--- Begin DATA PROVIDED ---
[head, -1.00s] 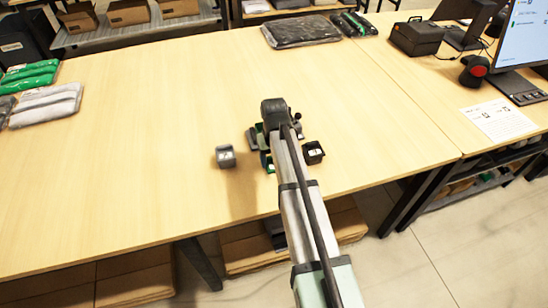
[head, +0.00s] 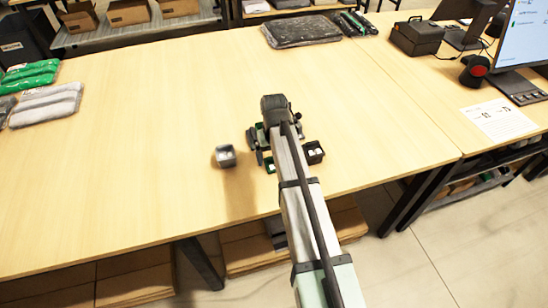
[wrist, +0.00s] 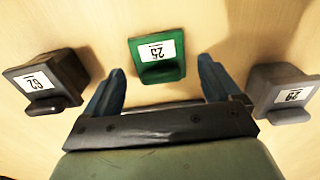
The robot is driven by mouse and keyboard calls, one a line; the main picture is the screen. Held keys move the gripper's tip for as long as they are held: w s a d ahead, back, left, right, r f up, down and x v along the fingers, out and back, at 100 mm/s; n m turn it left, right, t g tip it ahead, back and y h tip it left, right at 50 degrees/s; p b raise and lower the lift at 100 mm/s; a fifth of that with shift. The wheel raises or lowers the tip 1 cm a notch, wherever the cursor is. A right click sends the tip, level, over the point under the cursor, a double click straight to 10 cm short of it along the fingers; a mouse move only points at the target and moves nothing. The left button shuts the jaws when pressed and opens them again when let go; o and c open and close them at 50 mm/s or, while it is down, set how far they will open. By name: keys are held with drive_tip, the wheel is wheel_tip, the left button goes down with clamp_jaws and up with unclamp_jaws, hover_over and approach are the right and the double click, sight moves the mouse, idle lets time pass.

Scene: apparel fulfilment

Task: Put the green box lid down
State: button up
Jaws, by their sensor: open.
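The green box (wrist: 157,70) shows near the top middle of the wrist view, its lid face bearing a white label (wrist: 157,51) with a tab on the near side. The lid looks flat over the box, though its seam is too small to tell. My gripper (wrist: 161,66) is open, one finger on each side of the green box with clear gaps, and holds nothing. In the head view the green box (head: 270,166) is partly hidden by my arm.
A black box (wrist: 47,80) stands to the left and a grey box (wrist: 284,92) to the right in the wrist view. Green packs (head: 30,70) and light grey packs (head: 46,104) lie at the table's far left. The table's left middle is clear.

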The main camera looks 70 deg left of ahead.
--- End DATA PROVIDED ---
• [WORK TO COMPLETE]: Your task is to output exactly the lines running from the one with "State: button up" through the final line of the material above, with both ends included.

• [FINAL ANSWER]:
State: button up
Jaws, by their sensor: open.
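The green box (wrist: 157,70) shows near the top middle of the wrist view, its lid face bearing a white label (wrist: 157,51) with a tab on the near side. The lid looks flat over the box, though its seam is too small to tell. My gripper (wrist: 161,66) is open, one finger on each side of the green box with clear gaps, and holds nothing. In the head view the green box (head: 270,166) is partly hidden by my arm.
A black box (wrist: 47,80) stands to the left and a grey box (wrist: 284,92) to the right in the wrist view. Green packs (head: 30,70) and light grey packs (head: 46,104) lie at the table's far left. The table's left middle is clear.

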The main camera looks 70 deg left of ahead.

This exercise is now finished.